My review
rating: 4 of 5 stars
I really like books that don't flash the answers right at you. If I were a kid reading this, some of it wouldn't be quite so obvious (Ms. Lupescu, f'rinstance). And while we didn't get beaten over the head with the answers, the clues were obvious to Ms. Smarty-Pants-Me.
Some unfortunate Harry Potter parallels come up (unfortunate in that some know-it-all like me would say there were Harry Potter parallels: 11 year epiphany meaning it is now time to go to school, family killed, prophecy of a child defeating some evil power, blah-blah, yadda-yaddah). All of this is unfortunate because no one sat around saying dismissively, "Oh that Harry Potter story sounds just like The lives of Christopher Chant by Diana Wynne Jones." Now any story with supernatural elements and a kid in it is going to sound like Harry Potter.
But this book is not like Harry Potter.
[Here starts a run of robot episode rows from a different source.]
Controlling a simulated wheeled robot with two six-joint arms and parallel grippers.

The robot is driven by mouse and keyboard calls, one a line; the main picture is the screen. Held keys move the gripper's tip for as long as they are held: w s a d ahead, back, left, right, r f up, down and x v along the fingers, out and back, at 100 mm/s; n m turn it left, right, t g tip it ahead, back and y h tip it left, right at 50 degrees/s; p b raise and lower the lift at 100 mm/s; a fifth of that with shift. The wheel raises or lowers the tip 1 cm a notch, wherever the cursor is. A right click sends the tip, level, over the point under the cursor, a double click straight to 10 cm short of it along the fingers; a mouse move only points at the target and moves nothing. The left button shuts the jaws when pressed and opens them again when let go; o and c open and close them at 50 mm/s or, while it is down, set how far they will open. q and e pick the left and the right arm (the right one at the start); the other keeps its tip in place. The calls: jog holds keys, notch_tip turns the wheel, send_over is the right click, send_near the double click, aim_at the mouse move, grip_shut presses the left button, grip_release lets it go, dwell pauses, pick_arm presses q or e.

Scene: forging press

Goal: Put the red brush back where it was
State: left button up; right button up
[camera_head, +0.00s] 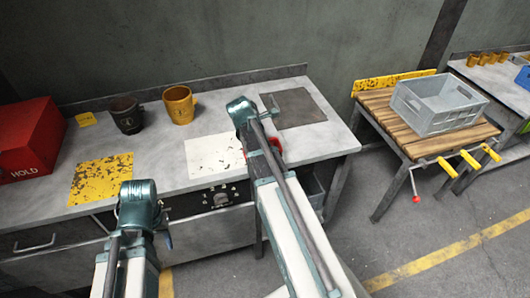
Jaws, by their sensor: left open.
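A red object (276,147), possibly the brush, shows beside my right arm at the right part of the grey workbench (235,90). My right arm covers part of it, so I cannot tell whether it is held or lies on the bench. My left gripper (167,240) is open, low in front of the bench's front edge and mostly hidden by its own arm. It is well apart from the red object. My right gripper's fingers cannot be made out clearly. A yellow worn plate (102,178), a white worn plate (213,156) and a dark grey plate (293,108) lie flat on the bench.
A red box (30,142) marked HOLD stands at the bench's left end. A dark mug (126,115) and a yellow mug (180,104) stand at the back. To the right, a grey crate (438,105) sits on a wooden table (385,112). Floor between them is clear.

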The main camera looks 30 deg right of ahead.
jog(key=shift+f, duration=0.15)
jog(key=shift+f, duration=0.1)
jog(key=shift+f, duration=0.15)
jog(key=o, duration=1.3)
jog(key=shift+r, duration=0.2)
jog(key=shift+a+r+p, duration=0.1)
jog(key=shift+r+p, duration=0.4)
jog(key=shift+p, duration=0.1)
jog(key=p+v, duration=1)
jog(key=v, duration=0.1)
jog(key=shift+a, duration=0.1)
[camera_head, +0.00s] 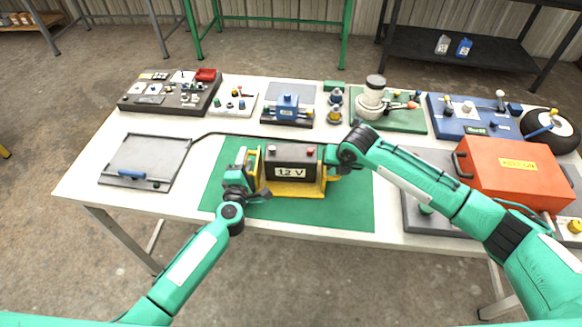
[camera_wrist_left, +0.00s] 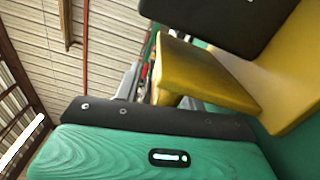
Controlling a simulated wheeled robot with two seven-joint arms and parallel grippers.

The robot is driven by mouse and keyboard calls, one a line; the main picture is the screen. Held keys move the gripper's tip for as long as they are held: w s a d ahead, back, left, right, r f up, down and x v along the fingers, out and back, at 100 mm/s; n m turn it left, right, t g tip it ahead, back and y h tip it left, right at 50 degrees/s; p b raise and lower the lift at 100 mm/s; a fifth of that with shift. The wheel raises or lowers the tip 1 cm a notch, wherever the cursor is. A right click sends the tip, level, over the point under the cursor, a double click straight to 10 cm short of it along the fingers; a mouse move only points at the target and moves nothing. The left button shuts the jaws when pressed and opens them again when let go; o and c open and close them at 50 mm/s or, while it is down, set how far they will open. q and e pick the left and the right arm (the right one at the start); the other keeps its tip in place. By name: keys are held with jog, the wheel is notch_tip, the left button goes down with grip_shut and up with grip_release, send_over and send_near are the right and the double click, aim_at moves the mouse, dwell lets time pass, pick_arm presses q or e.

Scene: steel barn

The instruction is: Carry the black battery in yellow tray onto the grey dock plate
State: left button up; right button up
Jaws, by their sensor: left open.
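The black battery (camera_head: 291,154), marked 12 V, sits upright in the yellow tray (camera_head: 293,189) on a green mat. The grey dock plate (camera_head: 148,160) lies flat and empty to the left, with a blue handle at its front edge. My left gripper (camera_head: 254,186) is open at the tray's left end. In the left wrist view, the yellow tray (camera_wrist_left: 198,75) and the dark battery (camera_wrist_left: 225,18) are close to the gripper. My right gripper (camera_head: 336,164) is at the tray's right end; its fingers are too small and hidden to tell their state.
A black cable runs behind the battery from the dock plate. Control panels (camera_head: 170,93), a blue vise (camera_head: 287,107) and a green board (camera_head: 390,118) line the table's back. A red toolbox (camera_head: 515,173) stands at right. The green mat (camera_head: 345,205) is bare in front.

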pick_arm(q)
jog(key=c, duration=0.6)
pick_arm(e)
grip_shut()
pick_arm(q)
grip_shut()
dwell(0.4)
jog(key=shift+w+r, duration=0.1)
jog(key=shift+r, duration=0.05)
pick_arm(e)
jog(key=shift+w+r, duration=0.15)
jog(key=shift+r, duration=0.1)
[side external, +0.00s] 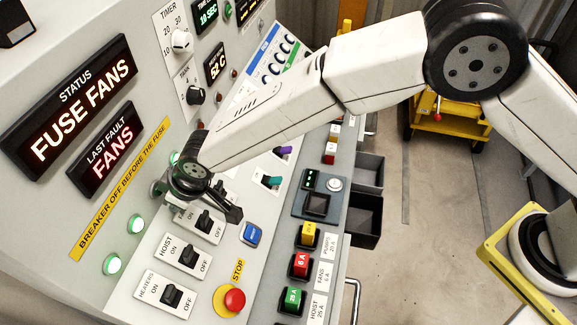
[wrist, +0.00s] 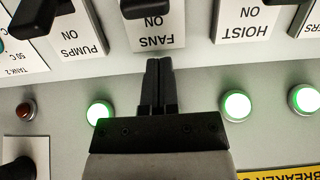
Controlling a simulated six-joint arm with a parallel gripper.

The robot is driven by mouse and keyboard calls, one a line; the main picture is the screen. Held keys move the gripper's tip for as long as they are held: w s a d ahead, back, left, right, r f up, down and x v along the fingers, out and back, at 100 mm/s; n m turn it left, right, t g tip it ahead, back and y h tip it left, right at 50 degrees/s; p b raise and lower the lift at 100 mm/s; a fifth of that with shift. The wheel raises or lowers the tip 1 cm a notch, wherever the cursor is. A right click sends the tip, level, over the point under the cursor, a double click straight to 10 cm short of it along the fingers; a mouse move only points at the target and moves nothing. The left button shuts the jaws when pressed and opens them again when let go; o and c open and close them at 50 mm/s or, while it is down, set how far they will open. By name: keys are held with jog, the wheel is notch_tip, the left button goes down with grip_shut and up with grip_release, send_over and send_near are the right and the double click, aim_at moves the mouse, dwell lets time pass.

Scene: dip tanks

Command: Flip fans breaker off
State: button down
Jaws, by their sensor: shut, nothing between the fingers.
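The fans breaker (side external: 205,221) is a black toggle on a white plate marked ON and OFF, partly covered by my gripper in the side view. In the wrist view its black toggle (wrist: 146,8) is at the top edge, above the words ON and FANS. My gripper (wrist: 158,62) is shut and empty, its fingertips at the lower edge of the FANS plate, on the ON side. In the side view my gripper (side external: 236,213) is low over the panel by this breaker. Whether it touches the toggle, and which way the toggle is tilted, I cannot tell.
The hoist breaker (side external: 189,256) and heaters breaker (side external: 171,296) are nearby, with a red stop button (side external: 235,300). The status display (side external: 68,108) reads FUSE FANS. A red 6 A fuse (side external: 301,264) is at FANS. Green lamps (wrist: 237,106) line the panel.

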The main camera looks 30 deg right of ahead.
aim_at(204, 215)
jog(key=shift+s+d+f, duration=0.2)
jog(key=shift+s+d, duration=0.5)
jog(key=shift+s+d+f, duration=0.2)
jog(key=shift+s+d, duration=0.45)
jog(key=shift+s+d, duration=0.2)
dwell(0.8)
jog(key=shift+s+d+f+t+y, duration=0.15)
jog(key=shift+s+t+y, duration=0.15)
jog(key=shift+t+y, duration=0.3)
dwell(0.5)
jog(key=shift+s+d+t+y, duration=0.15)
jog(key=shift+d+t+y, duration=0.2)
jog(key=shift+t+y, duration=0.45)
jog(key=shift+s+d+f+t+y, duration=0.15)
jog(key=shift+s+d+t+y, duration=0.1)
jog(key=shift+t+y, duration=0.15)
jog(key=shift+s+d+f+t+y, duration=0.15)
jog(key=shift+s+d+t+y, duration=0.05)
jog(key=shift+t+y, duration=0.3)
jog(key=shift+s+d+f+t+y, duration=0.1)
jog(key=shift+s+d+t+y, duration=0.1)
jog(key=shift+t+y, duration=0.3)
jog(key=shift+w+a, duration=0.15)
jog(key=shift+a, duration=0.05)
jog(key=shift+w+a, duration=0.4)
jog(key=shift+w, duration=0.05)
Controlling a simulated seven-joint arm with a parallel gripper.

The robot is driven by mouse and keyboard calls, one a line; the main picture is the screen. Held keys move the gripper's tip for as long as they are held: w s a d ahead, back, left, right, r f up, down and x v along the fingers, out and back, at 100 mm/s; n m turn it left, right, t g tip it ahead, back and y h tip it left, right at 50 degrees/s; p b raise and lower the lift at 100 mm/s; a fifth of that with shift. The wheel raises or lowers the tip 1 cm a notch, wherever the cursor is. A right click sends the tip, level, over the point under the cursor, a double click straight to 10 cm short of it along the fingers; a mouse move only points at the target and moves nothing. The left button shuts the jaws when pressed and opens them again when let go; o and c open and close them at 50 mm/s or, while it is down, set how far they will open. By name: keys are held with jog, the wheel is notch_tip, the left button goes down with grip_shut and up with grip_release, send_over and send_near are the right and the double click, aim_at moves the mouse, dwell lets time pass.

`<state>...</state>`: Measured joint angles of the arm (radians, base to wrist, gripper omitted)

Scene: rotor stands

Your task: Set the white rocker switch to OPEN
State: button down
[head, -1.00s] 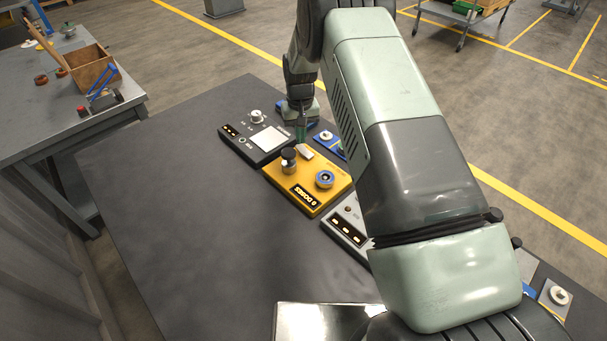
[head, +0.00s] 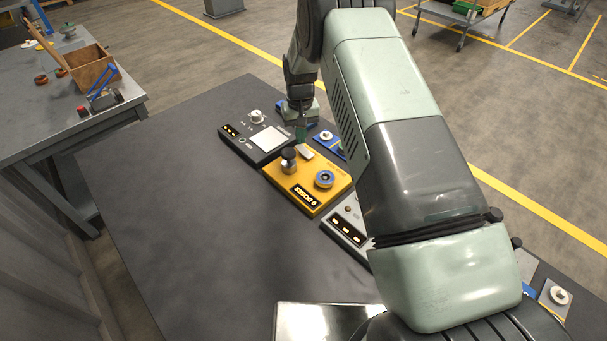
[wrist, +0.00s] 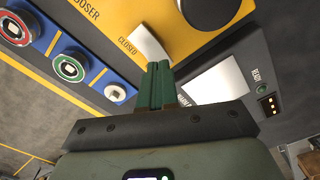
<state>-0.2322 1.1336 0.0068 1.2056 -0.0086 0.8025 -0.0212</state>
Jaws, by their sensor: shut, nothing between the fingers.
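The white rocker switch (wrist: 148,43) sits on the yellow doser panel (wrist: 110,32) in the wrist view, with the word CLOSED printed beside its left end. No OPEN label is visible. In the head view the switch (head: 305,152) is a small pale block on the yellow panel (head: 330,188), beside a dark-topped knob. My gripper (wrist: 160,68) is shut and empty, its green fingers together. Its tips overlap the near end of the switch in the wrist view; I cannot tell whether they touch. In the head view my gripper (head: 301,138) is just behind the switch.
A dark panel with a white screen (wrist: 215,82) lies close on the right in the wrist view. A blue panel with round buttons (wrist: 68,67) lies left. The grey panel (head: 345,228) is partly behind my arm. The dark table (head: 180,210) is clear on the left.

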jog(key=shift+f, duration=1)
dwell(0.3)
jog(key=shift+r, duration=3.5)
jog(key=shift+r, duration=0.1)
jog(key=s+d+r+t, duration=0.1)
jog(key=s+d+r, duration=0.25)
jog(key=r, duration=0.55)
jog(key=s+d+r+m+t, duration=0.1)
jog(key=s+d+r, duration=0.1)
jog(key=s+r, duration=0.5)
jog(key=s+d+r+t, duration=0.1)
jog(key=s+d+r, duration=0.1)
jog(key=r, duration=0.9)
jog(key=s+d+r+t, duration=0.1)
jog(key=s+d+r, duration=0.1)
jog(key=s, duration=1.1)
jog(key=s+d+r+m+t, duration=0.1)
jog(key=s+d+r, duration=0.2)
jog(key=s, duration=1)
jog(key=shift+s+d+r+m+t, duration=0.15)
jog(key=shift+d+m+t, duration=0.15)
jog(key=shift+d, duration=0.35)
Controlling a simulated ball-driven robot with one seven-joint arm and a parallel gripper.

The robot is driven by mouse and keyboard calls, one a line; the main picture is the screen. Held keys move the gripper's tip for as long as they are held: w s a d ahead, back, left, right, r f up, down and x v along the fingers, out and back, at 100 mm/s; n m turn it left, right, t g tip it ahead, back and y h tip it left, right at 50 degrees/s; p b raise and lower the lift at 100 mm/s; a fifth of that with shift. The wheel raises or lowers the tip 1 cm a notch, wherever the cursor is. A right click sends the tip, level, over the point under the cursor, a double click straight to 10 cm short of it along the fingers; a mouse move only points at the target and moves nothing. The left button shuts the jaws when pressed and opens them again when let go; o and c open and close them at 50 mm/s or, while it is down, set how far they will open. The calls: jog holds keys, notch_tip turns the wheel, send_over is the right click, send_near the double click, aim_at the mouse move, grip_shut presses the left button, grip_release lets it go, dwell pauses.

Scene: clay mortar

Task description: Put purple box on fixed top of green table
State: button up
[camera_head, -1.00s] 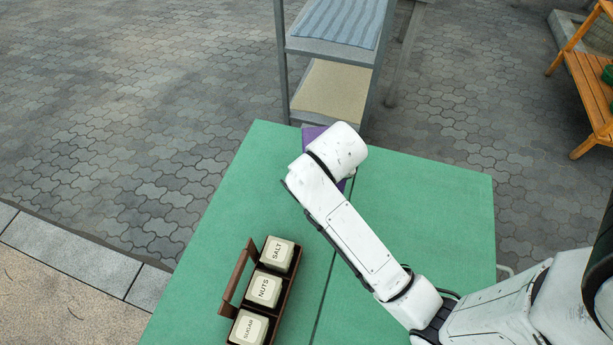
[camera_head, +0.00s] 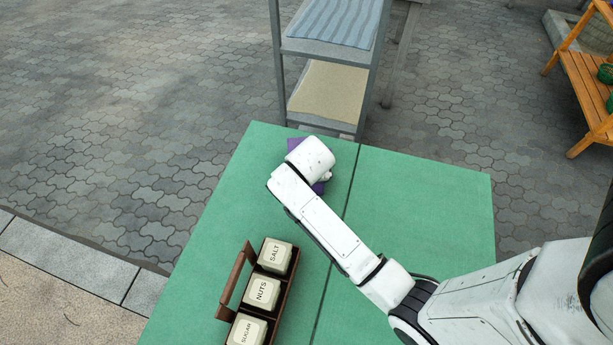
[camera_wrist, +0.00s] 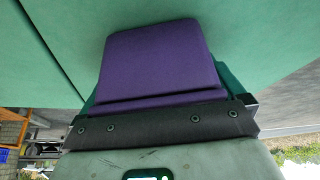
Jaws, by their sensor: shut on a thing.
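The purple box (camera_head: 294,146) shows only in part in the head view, at the far end of the green table (camera_head: 400,215), behind my white wrist. In the wrist view the purple box (camera_wrist: 160,58) is large, held at the dark jaw bar of my gripper (camera_wrist: 165,108), which is shut on it. The fingertips are hidden in the head view. A dark seam splits the tabletop into a left and a right panel. The box is over the left panel, near its far edge. I cannot tell whether it touches the top.
A brown caddy (camera_head: 233,283) with cream boxes marked SALT (camera_head: 275,254), NUTS (camera_head: 262,292) and SUGAR (camera_head: 247,331) stands on the left panel's near part. A grey metal shelf (camera_head: 325,116) stands just beyond the table. The right panel is mostly clear beyond my arm.

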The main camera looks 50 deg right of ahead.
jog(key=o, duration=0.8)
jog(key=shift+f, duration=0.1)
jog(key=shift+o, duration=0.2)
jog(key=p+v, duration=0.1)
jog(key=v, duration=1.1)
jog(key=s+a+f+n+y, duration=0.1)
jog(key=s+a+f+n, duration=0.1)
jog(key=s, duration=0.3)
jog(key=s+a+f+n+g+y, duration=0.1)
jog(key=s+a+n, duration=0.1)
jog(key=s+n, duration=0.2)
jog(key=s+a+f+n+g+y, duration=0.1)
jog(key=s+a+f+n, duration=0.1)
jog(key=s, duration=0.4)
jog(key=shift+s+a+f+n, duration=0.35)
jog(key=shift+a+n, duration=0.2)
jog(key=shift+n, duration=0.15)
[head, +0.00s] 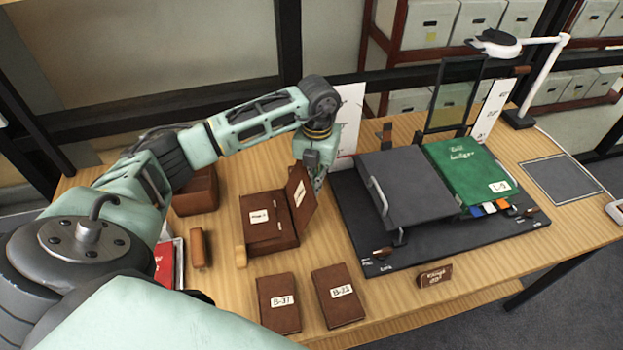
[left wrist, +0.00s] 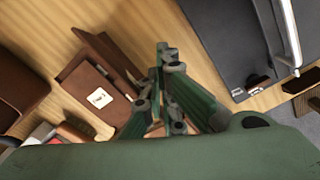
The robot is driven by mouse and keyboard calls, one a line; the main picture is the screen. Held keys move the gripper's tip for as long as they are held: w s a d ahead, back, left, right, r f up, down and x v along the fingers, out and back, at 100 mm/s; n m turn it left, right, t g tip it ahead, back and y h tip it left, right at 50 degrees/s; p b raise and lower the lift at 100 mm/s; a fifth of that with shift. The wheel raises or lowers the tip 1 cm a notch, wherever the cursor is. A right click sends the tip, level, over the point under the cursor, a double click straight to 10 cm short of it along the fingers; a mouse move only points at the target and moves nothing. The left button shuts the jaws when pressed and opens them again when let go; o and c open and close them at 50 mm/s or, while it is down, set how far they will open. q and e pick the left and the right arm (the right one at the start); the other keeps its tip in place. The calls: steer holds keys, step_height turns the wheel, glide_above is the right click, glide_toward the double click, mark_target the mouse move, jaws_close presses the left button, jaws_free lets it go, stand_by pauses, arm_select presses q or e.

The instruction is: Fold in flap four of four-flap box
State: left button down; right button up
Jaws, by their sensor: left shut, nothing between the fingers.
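The brown four-flap box (head: 267,229) lies on the wooden table with a white label on top. One flap (head: 301,192) stands up at its right side, tilted, with a small label on it. My left gripper (head: 319,184) is shut and empty, pointing down just right of the raised flap; whether it touches the flap I cannot tell. In the left wrist view the box (left wrist: 92,88) and its raised flap (left wrist: 108,52) lie left of the gripper (left wrist: 163,52). My right gripper is not in view.
A black mat with a dark grey slab (head: 405,190) and a green ledger (head: 470,172) lies to the right. Two brown booklets (head: 279,304) (head: 338,296) lie in front. A brown box (head: 196,192) and a brown roll (head: 198,248) are left. A white board (head: 349,115) stands behind.

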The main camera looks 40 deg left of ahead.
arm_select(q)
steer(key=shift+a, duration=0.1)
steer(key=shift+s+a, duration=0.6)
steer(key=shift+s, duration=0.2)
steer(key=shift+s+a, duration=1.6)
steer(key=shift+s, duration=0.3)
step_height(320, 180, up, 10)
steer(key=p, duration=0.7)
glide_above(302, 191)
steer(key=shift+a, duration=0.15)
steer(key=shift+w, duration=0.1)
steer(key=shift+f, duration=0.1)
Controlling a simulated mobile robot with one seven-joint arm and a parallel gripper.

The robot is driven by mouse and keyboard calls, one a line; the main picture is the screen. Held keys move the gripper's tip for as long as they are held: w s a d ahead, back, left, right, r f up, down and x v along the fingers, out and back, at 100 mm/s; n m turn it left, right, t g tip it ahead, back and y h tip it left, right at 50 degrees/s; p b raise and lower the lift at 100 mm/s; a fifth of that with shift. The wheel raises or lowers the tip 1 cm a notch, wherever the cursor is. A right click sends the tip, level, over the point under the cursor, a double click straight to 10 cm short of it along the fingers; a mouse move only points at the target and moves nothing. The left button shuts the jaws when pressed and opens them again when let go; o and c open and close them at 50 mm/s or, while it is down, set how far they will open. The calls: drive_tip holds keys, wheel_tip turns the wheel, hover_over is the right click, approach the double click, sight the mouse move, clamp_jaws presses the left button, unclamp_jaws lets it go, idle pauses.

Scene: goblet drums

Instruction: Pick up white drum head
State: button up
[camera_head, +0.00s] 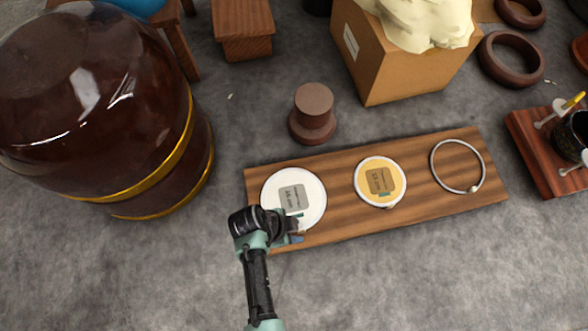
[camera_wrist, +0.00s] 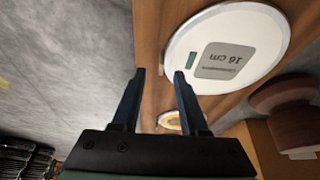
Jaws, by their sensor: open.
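The white drum head (camera_head: 309,187) is a flat white disc with a grey label, lying at the left end of a wooden board (camera_head: 335,190). In the wrist view the white drum head (camera_wrist: 262,72) shows a grey label reading 16 cm. My gripper (camera_head: 300,230) is at the lower edge of the disc in the head view, covering a little of it. In the wrist view my gripper (camera_wrist: 160,90) is open, with two dark fingers apart and nothing held between them. One fingertip appears close to the disc's rim; I cannot tell whether it touches.
A tan drum head (camera_head: 369,193) and a metal ring (camera_head: 436,166) lie farther right on the board. A brown spool-shaped block (camera_head: 313,103) stands behind the board. A large glossy drum (camera_head: 90,100) stands at left. A cardboard box (camera_head: 385,60) is behind. Floor in front is clear.

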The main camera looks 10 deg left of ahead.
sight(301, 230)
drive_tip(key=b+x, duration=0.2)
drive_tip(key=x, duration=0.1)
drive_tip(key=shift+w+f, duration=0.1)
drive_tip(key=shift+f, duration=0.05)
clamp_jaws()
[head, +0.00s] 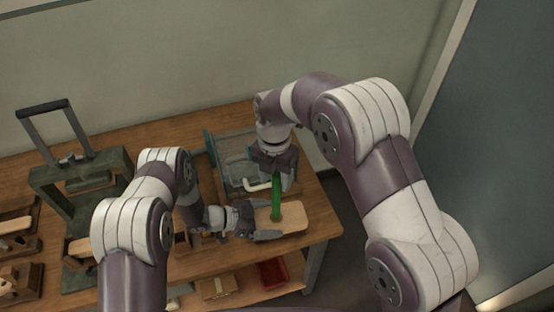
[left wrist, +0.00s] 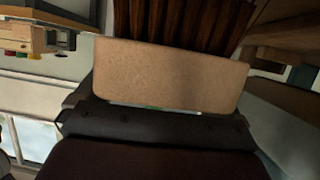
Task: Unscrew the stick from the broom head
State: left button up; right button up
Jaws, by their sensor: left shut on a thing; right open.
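The broom head (head: 292,219) is a pale wooden block near the table's front right. The green stick (head: 276,198) stands upright from it. My left gripper (head: 262,222) is shut on the block from its left side. In the left wrist view the block (left wrist: 170,75) fills the middle between dark fingers, with dark brown bristles (left wrist: 180,20) beyond it. My right gripper (head: 275,172) is open and points down at the top of the stick. Its fingers partly hide the stick's upper end, and I cannot tell whether they touch it.
A clear tray with teal ends (head: 232,172) stands behind the broom head. A dark green press (head: 85,195) stands on the table (head: 150,140) at left, with wooden blocks further left. A red bin (head: 272,273) and a cardboard box (head: 217,287) sit on the shelf below.

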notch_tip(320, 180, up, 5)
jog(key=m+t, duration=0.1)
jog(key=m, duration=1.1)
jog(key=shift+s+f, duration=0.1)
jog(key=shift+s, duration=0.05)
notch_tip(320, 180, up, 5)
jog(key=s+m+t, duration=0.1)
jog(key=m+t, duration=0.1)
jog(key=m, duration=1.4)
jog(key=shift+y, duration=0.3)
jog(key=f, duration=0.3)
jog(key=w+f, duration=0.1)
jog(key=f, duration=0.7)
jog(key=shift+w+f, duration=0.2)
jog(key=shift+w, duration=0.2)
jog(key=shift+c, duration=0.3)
It's a one-off story that takes Bod from toddler to adulthood. He is raised by kindly folk (for the most part) and we learn it takes a whole graveyard to raise a child - ho ho ho. I love the fiddly details, ghosts that are introduced by the inscriptions on their headstones: "Thomes Pennyworth here he lyes in the certainty of the moft glorious refurrection was already waiting." There is much to like about the book even though this isn't really my type of book. I actually burst into tears when I heard on NPR that Gaiman won the Newbery ... even though I'd already heard about it from the ALA feed into Second Life. In fact, I was pretty much crying over all the awards that day. That the audiobook for Terry Pratchett's Nation had won an award really tore me up.
I came to Neil Gaiman through reading Terry Pratchett. They collaborated on a book and I've slowly worked into some of the Gaiman oeuvre. There is a lot of creative work that I think is brilliant, but I don't have to read/watch again (the original "Alfie" comes to mind) and this book falls into that category. If you know a kid who needs a quality book - especially those hard-to-find-reading-material-for creatures, boys - this would be a prime candidate. (Most of them will appreciate the girl in the book being trundled off and her memory erased.) [Suddenly Marf remembers she has a great-neph who loves Goosebumps and is in need of reading material - heh heh!:]
Our library's copy of this book is in the teen area - which comprises Grade 6 and up. I'm not sure about placement of this book. I suppose because everyone is murdered in the first few pages someone decided this should be a teen book, but it's no worse than the Grimm's folktales of fingers being cut off and people rolled in barrels studded with nails. We're more sensitive these days to exposing kids to violence, even though it's offstage (the murders were done before the book starts although the murderer still has one more to kill). I imagine someone picked this up, read the first two pages and tossed it aside saying "Teen book!" and that was that. Pish and tosh, say I.
Also, let me say that I have nothing against serial books or comics and I think kids should have access to plenty of that but an occasional "meaty" book like this is nice to stretch them. Please, please, though don't denigrate trashy reading and force kids to read hard stuff all the time!